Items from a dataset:
§ §
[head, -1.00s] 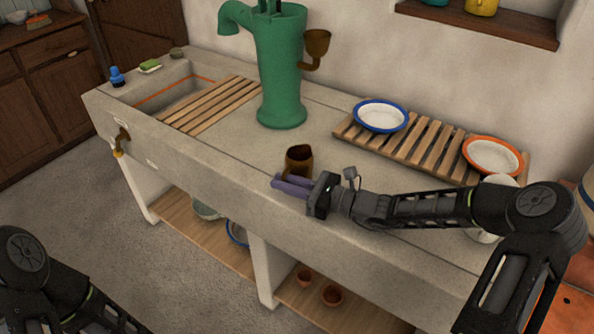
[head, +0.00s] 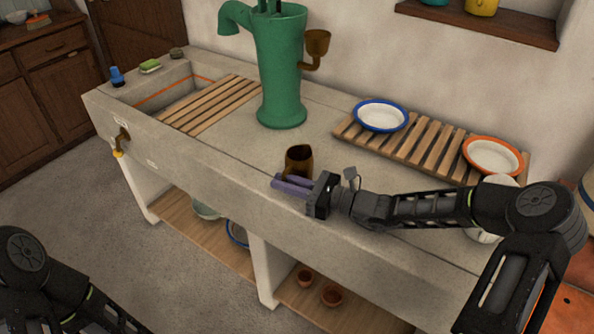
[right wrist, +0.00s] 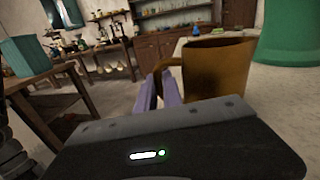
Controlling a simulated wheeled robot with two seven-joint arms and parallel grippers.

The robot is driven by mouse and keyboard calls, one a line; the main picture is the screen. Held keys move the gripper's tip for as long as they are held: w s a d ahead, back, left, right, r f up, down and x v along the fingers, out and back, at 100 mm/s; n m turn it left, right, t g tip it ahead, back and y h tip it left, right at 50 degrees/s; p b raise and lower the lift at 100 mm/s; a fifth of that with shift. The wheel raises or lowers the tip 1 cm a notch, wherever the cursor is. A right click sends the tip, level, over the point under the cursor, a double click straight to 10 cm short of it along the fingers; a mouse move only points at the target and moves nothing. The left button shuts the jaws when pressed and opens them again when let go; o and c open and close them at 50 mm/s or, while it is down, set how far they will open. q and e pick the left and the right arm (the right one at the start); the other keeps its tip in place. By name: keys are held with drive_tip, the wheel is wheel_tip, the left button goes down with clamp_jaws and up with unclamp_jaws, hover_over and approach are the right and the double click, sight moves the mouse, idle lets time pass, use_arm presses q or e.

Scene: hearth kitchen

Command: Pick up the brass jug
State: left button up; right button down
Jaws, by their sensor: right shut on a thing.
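The brass jug (head: 299,160), brown and open-topped, is over the front part of the stone sink counter, right of the green pump. In the right wrist view the jug (right wrist: 218,75) stands upright just beyond the fingers, its handle (right wrist: 172,68) on the left side. My right gripper (head: 282,184) reaches in from the right with purple fingers shut on the jug's handle; in the right wrist view the fingers (right wrist: 160,90) meet at the handle. The jug's base is hidden by the gripper, so I cannot tell whether it touches the counter. My left gripper is out of view.
A green pump (head: 281,75) stands behind the jug. A slatted rack (head: 430,145) at right carries a blue-rimmed bowl (head: 381,115) and an orange-rimmed bowl (head: 492,155). Another slatted board (head: 212,103) lies by the basin. The counter left of the jug is clear.

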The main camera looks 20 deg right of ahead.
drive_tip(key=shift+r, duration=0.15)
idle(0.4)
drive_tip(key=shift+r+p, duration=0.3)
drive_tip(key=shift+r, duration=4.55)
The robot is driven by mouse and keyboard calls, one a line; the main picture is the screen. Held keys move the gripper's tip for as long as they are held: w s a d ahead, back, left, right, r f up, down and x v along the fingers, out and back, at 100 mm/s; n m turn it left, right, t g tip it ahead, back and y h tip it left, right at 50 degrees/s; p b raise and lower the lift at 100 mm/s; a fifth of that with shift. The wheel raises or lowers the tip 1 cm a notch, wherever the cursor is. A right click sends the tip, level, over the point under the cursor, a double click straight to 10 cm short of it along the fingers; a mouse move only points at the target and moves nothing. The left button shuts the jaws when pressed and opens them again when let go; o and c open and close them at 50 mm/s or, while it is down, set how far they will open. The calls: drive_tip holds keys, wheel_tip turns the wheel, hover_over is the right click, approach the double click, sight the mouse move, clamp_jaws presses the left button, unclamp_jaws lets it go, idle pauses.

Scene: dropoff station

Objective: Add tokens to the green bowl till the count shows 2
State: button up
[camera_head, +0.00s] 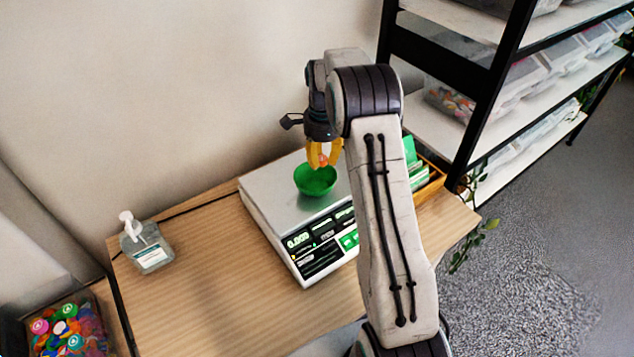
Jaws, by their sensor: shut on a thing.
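The green bowl (316,184) sits on the silver pan of a counting scale (262,192) on the wooden table. My gripper (324,157), with yellow fingers, points down just above the bowl's back rim. It is shut on a small orange-red token (323,161), only partly visible between the fingers. The scale's left display seems to read 0.000; the other displays are too small to read or partly behind my arm. The inside of the bowl that shows looks plain green. A dark bin (28,346) of mixed coloured tokens stands at the lower left.
A pump bottle of clear sanitizer (147,250) stands at the table's left edge. A wooden box with green cards (412,160) is behind my arm, right of the scale. A black-framed shelf (440,130) with clear bins stands at the right. The table's front left (215,290) is clear.

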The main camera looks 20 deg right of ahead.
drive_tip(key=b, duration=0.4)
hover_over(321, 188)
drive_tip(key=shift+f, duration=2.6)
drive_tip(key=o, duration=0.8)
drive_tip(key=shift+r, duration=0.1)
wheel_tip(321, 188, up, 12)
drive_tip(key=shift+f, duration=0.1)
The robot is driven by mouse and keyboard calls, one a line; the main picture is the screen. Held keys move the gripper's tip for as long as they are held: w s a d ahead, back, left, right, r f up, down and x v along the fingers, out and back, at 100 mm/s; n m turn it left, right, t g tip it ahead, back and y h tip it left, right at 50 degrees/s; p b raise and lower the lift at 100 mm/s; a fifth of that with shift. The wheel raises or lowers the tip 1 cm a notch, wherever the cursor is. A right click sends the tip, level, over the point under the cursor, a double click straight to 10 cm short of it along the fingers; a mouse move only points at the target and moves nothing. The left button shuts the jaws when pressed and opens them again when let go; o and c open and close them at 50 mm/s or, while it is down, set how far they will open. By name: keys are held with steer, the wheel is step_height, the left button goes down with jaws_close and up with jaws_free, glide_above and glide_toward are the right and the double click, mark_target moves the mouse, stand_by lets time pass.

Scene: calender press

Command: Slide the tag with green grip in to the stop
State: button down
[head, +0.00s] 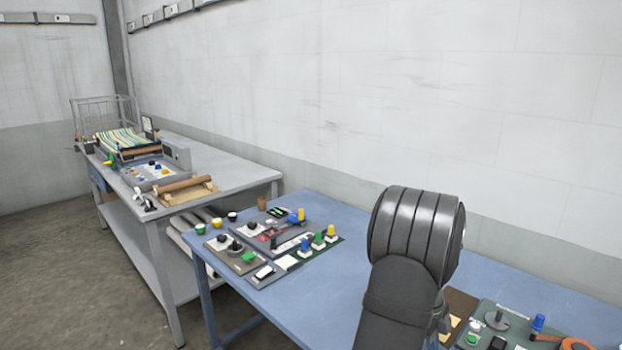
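Several small green parts show in the head view, and I cannot tell for sure which is the tag's grip. A flat green piece (249,257) lies at the right edge of a grey panel (222,243) on the blue table. A green-topped peg (318,238) stands in a row between a blue-topped and a yellow-topped one. Another green part (110,160) sits at the left of the press on the far bench. Any slot or stop is too small to make out. My dark arm link fills the right foreground, and my gripper does not show.
The blue table (345,222) has clear room between the left panels and my arm. The grey bench (235,172) carries the press and a wooden roller (185,184).

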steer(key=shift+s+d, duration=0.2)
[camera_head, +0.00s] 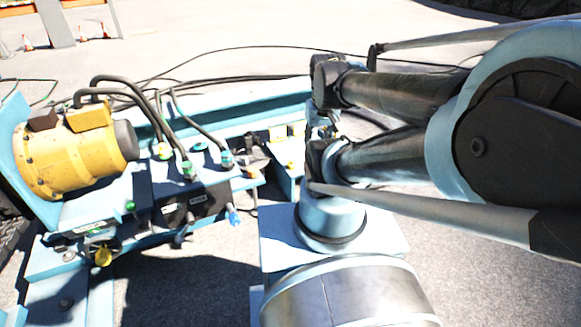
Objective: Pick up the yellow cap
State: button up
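Several small yellow parts show, and I cannot tell for certain which is the yellow cap. A round yellow piece (103,257) sits low on the front of the light blue machine at the left. A smaller yellow fitting (163,151) is on the machine top among the hoses. A small yellow spot (291,164) lies beside my arm. My gripper (322,125) is mostly hidden behind my arm's dark links, right of these parts. Its fingers cannot be made out, nor whether they hold anything.
A yellow motor (75,155) with black hoses (140,95) stands on the light blue machine frame (235,105). Green-capped fittings (188,169) and a blue fitting (234,216) stick out near its front. Cables trail on the open grey ground behind. Traffic cones (28,43) stand far back.

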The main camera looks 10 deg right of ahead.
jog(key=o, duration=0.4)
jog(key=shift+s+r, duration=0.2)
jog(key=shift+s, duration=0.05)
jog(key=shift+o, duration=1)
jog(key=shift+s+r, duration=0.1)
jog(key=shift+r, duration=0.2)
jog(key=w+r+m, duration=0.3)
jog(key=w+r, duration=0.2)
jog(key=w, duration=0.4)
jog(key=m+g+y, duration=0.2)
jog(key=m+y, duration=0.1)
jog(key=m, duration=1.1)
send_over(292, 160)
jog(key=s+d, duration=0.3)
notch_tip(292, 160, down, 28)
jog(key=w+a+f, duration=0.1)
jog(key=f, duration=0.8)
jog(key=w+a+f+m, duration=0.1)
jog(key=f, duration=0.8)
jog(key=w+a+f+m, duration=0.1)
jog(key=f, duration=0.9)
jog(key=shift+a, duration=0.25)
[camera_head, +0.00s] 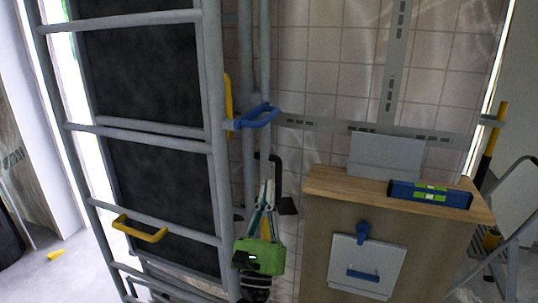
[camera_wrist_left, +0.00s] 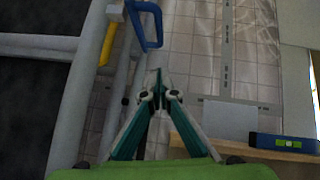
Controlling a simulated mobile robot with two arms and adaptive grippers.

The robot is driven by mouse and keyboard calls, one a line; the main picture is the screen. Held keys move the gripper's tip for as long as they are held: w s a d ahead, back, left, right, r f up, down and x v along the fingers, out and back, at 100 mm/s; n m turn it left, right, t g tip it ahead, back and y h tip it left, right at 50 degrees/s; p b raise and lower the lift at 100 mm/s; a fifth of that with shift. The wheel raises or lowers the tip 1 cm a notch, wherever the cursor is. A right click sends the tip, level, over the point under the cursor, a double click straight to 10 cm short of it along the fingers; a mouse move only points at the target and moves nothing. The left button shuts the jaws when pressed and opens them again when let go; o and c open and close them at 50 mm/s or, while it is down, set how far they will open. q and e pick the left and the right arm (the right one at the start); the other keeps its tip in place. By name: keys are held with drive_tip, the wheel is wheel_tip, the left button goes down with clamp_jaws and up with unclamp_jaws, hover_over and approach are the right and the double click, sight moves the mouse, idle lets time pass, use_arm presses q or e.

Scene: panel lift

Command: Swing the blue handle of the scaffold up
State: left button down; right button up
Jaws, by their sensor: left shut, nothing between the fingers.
§ §
*YOUR TASK*
Exactly restate the lines from the beginning of the data through the line with "State: left button up; right button down", and no others, keeping pictures out.

*RESULT OF THE TASK*
[head, -1.00s] 
[head, +0.00s] 
[right wrist, +0.00s] 
Controlling a simulated wheeled robot with two seven-joint arms and parallel grippers.

The robot is driven by mouse and keyboard calls, one a line; the main picture is the screen. Held keys move the gripper's tip for as long as they are held: w s a d ahead, back, left, right, r f up, down and x v along the fingers, out and back, at 100 mm/s; n m turn it left, right, t g tip it ahead, back and y h tip it left, right at 50 degrees/s; p b raise and lower the lift at 100 mm/s; a fifth of that with shift. The wheel raises or lowers the tip 1 cm a notch, wherever the cursor is. A right click sends the tip, level, over the point under the cursor, a double click straight to 10 cm short of it along the fingers; a mouse move only points at the target and moves nothing. The left button shuts the jaws when pressed and opens them again when let go; o and c open and close them at 50 mm/s or, while it is down, set how far they will open. q and e pick the left and the right arm (the right one at the start); the other keeps its tip in place. By name: keys are held with drive_tip, the wheel is wheel_tip, the left button goes down with clamp_jaws and up with unclamp_jaws, hover_over and approach are the right and the double click, sight moves the mouse, idle lets time pass, use_arm presses q or e.

Scene: hearth kitchen

Command: Pick up the brass jug
State: left button up; right button down

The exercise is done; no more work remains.